I mean, Jeeesus … the only person I can think of that I’ve ever met in my lifetime that might even say the phrase “doubly gratified” in conversation with a straight face would have been my old English teacher, Margaret Vaughan (God rest her soul), okay?

But to half-sing/rap it over top of an ass-wagging, head-bopping riff and lodge it firmly enough in your head so that you’re singing the damn thing the next day without even believing that those are really the lyrics? That’s cool. That’s, clever, funky, smart, and cool.

And that’s Mike Doughty.

Doughty’s newly-released Yes And Also Yes is more of the same without being the same old same. Don’t worry, there’s plenty of the guitar-as-drum work that we’ve come to know, love, and expect from Doughty (a wicked right hand on that man): dig the lurching spiral of “Day By Day By”; throw on your double-nought spy shades and listen to the Peter Gunn tension of “Makelloser Mann”; and chair dance yourself right onto the floor to “Vegetable”. And Doughty’s longtime accomplice, bassist Andrew “Scrap” Livingston is on hand, adding everything from Space Oddity ozone to the stark grimness of “The Huffer and the Cutter” to spine shivers on “Russell”. (Which, by the way, features another lyrical coup on Doughty’s part: when’s the last time you heard a song where “aspartame” was the just-exactly right word to end a verse?) Livingston’s bass dances so damn beautifully with Doughty’s Chinese lute (honest) on “Telegenic Exes #1” that you’ll be ticked off that it’s only 1:47 long.
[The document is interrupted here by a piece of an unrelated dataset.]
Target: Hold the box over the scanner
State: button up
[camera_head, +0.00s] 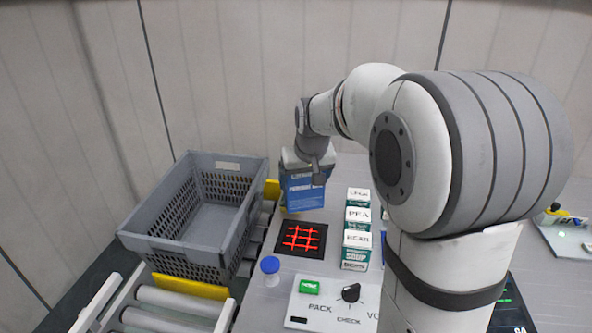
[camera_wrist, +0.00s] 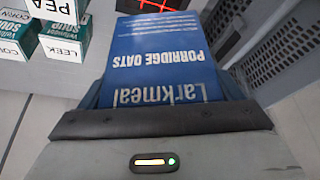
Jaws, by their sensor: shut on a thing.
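The blue box (camera_head: 304,192), lettered Larkmeal Porridge Oats in the wrist view (camera_wrist: 160,55), is in my gripper (camera_head: 312,160). My gripper, also in the wrist view (camera_wrist: 160,122), is shut on the box, with its jaw across the near end. The scanner (camera_head: 301,239) is a black square with glowing red crossing lines, set in the worktop. The box is on the far side of the scanner in the head view. In the wrist view the scanner (camera_wrist: 228,8) shows only partly, past the box's far end. The gap beneath the box cannot be judged.
Soup cartons (camera_head: 356,239) stand in a row right of the scanner. A blue-capped jar (camera_head: 270,270) and a panel with a green button and black knob (camera_head: 335,303) are nearer.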

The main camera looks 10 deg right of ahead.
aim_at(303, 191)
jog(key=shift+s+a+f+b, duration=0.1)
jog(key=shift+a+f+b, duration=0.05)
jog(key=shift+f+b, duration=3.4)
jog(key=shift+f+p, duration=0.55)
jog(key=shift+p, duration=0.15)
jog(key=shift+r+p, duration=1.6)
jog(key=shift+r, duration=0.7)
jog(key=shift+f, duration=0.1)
But looky here: “Holiday” also finds our hero cheek-to-cheek with Rosanne Cash at the mic, laying down an honest-to-goodness Christmas tune that works any day of the year. Thomas “Doveman” Bartlett’s wiggle-waggle keys add two shades of slighty-weirded-out grey to the so-damn-near to-rockabilly-you-can-feel-the-grease romp of “Have At It”. And “Strike the Motion” slams its way out of the speakers with a full-frontal that you haven’t heard the likes of since Sniff ‘n’ the Tears (and I mean that in a good way).

Doughty shucked the security of Dave Matthews’ ATO and went with his own Snack Bar label for Yes And Also Yes – a move that came with both risks and freedoms.

Freedom wins.

Yes And Also Yes is as cool as … well … Mike Doughty.